U.S. and European companies are hoarding approximately $1.2 trillion—nearly 7 percent of all aggregated sales—in response to the eurozone crisis and other global uncertainties, according to a new working capital survey by Ernst & Young.
The survey, which looks at the working capital performance of the largest 2,000 companies by sales in the U.S. and Europe, found that that the majority of U.S. companies’ working capital performance improved in 2011, while less than half of the European respondents reported improvements.
“While there are signs of corporate confidence in the global economy, businesses still remain cautious, said Steve Payne, Americas head of Working Capital Management at Ernst & Young.
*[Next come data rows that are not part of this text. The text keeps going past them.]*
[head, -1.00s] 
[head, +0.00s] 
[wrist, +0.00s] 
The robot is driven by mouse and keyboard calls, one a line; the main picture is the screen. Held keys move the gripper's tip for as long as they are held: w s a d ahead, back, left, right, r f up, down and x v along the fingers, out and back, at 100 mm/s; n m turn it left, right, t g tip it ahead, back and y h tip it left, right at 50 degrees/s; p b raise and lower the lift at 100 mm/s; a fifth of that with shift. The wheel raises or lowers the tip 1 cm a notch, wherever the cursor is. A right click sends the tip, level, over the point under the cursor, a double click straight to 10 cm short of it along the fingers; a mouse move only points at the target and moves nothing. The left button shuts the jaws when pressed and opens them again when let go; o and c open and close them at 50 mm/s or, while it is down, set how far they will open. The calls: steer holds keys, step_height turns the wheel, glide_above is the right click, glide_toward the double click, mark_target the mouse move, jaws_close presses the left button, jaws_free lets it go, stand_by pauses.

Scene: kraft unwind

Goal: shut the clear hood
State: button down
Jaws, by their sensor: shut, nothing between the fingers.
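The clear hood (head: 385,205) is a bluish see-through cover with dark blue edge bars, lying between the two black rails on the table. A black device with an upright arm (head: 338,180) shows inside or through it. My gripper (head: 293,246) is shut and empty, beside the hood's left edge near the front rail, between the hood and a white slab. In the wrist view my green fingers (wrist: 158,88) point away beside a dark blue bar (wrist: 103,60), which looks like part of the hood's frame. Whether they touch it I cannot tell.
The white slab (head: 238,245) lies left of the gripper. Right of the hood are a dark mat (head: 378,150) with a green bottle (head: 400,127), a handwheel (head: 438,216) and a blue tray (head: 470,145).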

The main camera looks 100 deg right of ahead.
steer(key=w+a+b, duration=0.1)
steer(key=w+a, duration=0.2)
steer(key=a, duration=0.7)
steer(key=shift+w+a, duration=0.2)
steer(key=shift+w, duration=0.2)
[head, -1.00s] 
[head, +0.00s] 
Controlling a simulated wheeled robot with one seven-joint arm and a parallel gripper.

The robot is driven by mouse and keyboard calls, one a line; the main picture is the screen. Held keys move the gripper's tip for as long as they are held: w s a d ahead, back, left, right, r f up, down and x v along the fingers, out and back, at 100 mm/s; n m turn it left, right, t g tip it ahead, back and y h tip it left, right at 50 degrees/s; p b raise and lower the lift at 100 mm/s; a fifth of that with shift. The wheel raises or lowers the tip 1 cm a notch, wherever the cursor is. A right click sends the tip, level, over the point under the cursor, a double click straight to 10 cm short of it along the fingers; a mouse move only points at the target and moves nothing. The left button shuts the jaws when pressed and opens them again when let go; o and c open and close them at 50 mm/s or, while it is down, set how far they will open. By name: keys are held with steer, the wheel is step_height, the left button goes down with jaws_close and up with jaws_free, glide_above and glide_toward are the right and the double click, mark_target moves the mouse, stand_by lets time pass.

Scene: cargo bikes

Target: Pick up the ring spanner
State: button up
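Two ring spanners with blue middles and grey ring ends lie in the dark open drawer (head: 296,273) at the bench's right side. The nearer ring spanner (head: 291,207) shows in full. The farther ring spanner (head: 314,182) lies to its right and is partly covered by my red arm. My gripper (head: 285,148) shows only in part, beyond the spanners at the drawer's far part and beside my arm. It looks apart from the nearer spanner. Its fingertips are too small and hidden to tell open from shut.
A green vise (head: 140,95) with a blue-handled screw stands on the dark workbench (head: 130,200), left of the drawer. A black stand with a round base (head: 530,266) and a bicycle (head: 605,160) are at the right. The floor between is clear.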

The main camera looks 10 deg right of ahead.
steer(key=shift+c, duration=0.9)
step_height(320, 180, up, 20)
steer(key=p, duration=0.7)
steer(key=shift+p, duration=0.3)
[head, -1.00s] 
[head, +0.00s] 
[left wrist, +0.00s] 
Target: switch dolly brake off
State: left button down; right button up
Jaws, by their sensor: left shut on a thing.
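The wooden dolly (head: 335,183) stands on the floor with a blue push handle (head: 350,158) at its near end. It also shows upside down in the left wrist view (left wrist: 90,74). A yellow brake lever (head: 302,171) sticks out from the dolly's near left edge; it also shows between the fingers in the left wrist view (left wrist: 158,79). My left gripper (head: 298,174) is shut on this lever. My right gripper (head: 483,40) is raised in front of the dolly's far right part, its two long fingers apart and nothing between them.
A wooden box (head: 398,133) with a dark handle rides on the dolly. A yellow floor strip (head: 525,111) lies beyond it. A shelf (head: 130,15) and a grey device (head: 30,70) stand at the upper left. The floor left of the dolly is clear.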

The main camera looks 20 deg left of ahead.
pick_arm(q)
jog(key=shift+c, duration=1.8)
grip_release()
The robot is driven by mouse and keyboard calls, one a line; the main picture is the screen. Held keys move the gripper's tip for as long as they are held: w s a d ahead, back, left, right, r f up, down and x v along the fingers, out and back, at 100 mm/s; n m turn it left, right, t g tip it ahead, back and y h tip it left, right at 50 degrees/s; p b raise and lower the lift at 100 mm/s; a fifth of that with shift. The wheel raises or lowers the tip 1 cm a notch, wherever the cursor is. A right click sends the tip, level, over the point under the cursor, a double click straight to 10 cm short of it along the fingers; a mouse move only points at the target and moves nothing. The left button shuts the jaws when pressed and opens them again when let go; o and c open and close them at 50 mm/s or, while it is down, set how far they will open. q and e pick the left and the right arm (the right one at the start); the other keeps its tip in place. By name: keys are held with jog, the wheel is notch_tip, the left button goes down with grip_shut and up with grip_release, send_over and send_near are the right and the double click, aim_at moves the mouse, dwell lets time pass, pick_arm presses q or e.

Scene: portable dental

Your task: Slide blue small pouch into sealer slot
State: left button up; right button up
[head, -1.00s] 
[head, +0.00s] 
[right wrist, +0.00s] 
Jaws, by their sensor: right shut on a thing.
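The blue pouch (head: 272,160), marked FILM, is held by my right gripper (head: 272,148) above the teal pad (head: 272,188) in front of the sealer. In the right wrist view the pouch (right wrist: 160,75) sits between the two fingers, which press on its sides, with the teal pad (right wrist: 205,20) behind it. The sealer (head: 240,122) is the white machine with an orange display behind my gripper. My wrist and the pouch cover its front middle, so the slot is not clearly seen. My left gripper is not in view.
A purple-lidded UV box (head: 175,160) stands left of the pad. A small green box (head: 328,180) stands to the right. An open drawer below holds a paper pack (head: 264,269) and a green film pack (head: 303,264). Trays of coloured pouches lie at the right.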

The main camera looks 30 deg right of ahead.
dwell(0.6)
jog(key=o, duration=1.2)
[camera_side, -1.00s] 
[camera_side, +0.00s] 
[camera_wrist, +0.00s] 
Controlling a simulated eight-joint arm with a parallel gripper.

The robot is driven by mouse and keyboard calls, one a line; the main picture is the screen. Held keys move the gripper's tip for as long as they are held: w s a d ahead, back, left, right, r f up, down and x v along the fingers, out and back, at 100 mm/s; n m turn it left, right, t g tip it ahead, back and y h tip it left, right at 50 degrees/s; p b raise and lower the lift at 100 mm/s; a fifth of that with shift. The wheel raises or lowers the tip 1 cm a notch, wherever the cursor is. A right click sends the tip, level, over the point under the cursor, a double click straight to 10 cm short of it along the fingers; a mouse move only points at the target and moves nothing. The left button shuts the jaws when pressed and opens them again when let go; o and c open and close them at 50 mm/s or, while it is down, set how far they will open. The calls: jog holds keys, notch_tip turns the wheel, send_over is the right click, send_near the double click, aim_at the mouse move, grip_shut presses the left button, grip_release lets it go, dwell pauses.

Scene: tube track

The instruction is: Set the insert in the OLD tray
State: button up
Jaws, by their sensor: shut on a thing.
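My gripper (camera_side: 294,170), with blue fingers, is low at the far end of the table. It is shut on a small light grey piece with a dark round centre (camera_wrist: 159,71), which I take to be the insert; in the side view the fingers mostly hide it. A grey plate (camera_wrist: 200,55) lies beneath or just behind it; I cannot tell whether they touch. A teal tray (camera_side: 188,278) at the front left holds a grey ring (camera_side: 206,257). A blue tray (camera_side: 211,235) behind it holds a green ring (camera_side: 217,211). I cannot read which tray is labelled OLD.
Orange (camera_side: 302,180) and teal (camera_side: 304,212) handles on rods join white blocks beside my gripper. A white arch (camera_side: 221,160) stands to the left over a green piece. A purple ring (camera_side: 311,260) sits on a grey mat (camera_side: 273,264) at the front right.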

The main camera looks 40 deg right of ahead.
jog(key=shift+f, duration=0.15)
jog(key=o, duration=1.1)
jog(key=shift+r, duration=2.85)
Payne advises companies look into freeing up excess cash to return value to shareholders or fund growth through M&A.
U.S. cash stockpile drops slightly
U.S. companies reduced cash holdings by 3 percent, while Europe remained unchanged from the previous year. American companies improved cash-to-cash performance due to a reduction of receivables and inventories, which were partially offset by lower payables. European companies reduced receivables and payments, while inventories were slightly up.
The 2011 survey was expanded to encompass the largest companies in six additional regions: Asia, Australia and New Zealand, Canada, Central and Eastern Europe, Japan and Latin America. Ernst & Young found Japan to be the worst C2C performer among these areas, with Australia and New Zealand ranking the highest. Working capital performance across these regions varied due to industry bias, differing payment practices, supply chain infrastructures and focus on cash and process efficiency.
The total reduction in C2C achieved since 2002 for both the U.S. and Europe was 16 percent; however, the rate of working capital improvement has been decelerating. “In the past three years, C2C performance has stagnated in both regions, while average annual gains were approaching 3 percent in the previous six years,” the survey noted.
Ernst & Young surmises that this deceleration indicates that companies are reacting to challenging market conditions by increasing their focus on working capital management and making aggressive inventory adjustments. However, Ed Richards, Principal, Working Capital Management at Ernst & Young, suggested that they go even further. “With rising product complexity, high commodity prices and expansion into new geographic markets adding significant stress to the supply chain, companies need to take their working capital performance to a whole new level,” he said. “Many companies only really focus on working capital metrics at key reporting periods such as quarter and year-end and miss out on huge potential cash gains by getting into a monthly or even weekly rhythm.”